→ WHAT YOU WILL DO: Repeat the data verbatim.

→ COLLECTED MATERIAL:
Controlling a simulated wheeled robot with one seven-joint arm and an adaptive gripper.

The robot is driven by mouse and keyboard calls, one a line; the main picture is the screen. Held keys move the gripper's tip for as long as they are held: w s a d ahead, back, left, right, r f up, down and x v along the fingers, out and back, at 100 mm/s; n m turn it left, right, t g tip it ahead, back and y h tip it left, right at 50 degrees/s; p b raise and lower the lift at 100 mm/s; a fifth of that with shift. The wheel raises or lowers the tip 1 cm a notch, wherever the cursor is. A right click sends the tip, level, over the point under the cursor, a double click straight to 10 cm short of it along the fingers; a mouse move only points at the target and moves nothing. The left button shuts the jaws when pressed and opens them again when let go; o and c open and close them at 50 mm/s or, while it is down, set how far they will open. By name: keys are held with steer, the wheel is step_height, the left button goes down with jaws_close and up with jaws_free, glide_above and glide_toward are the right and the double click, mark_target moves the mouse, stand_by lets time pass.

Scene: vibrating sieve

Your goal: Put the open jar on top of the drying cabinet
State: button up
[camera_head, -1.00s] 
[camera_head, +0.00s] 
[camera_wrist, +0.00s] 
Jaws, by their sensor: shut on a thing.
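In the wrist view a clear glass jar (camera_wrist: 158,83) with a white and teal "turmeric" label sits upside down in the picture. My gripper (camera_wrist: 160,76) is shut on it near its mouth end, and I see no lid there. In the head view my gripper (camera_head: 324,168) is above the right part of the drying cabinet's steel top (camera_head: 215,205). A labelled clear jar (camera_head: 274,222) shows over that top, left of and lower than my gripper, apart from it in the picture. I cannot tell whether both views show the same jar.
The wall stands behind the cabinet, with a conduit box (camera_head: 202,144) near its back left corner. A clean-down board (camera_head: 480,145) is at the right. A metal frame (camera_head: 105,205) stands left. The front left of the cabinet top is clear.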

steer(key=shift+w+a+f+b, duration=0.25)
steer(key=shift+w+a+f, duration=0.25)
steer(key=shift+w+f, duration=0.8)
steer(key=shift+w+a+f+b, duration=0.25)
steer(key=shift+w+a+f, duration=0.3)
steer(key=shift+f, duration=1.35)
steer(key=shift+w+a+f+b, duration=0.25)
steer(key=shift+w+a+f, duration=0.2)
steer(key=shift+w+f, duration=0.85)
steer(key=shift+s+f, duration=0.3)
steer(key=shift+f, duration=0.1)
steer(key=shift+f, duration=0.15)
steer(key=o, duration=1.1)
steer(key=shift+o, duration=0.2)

→ ANSWER TO THE PROBLEM:
Controlling a simulated wheeled robot with one seven-joint arm and an adaptive gripper.

The robot is driven by mouse and keyboard calls, one a line; the main picture is the screen. Held keys move the gripper's tip for as long as they are held: w s a d ahead, back, left, right, r f up, down and x v along the fingers, out and back, at 100 mm/s; n m turn it left, right, t g tip it ahead, back and y h tip it left, right at 50 degrees/s; p b raise and lower the lift at 100 mm/s; a fifth of that with shift. The wheel raises or lowers the tip 1 cm a notch, wherever the cursor is. A right click sends the tip, level, over the point under the cursor, a double click straight to 10 cm short of it along the fingers; a mouse move only points at the target and moves nothing. The left button shuts the jaws when pressed and opens them again when let go; o and c open and close them at 50 mm/s or, while it is down, set how far they will open. By name: keys are held with steer, the wheel is step_height, the left button goes down with jaws_close and up with jaws_free, glide_above and glide_toward are the right and the double click, mark_target moves the mouse, stand_by lets time pass.

Scene: vibrating sieve

Your goal: Put the open jar on top of the drying cabinet
State: button up
[camera_head, -1.00s] 
[camera_head, +0.00s] 
[camera_wrist, +0.00s] 
Jaws, by their sensor: shut on a thing.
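In the wrist view a clear glass jar (camera_wrist: 158,83) with a white and teal "turmeric" label sits upside down in the picture. My gripper (camera_wrist: 160,76) is shut on it near its mouth end, and I see no lid there. In the head view my gripper (camera_head: 324,168) is above the right part of the drying cabinet's steel top (camera_head: 215,205). A labelled clear jar (camera_head: 274,222) shows over that top, left of and lower than my gripper, apart from it in the picture. I cannot tell whether both views show the same jar.
The wall stands behind the cabinet, with a conduit box (camera_head: 202,144) near its back left corner. A clean-down board (camera_head: 480,145) is at the right. A metal frame (camera_head: 105,205) stands left. The front left of the cabinet top is clear.

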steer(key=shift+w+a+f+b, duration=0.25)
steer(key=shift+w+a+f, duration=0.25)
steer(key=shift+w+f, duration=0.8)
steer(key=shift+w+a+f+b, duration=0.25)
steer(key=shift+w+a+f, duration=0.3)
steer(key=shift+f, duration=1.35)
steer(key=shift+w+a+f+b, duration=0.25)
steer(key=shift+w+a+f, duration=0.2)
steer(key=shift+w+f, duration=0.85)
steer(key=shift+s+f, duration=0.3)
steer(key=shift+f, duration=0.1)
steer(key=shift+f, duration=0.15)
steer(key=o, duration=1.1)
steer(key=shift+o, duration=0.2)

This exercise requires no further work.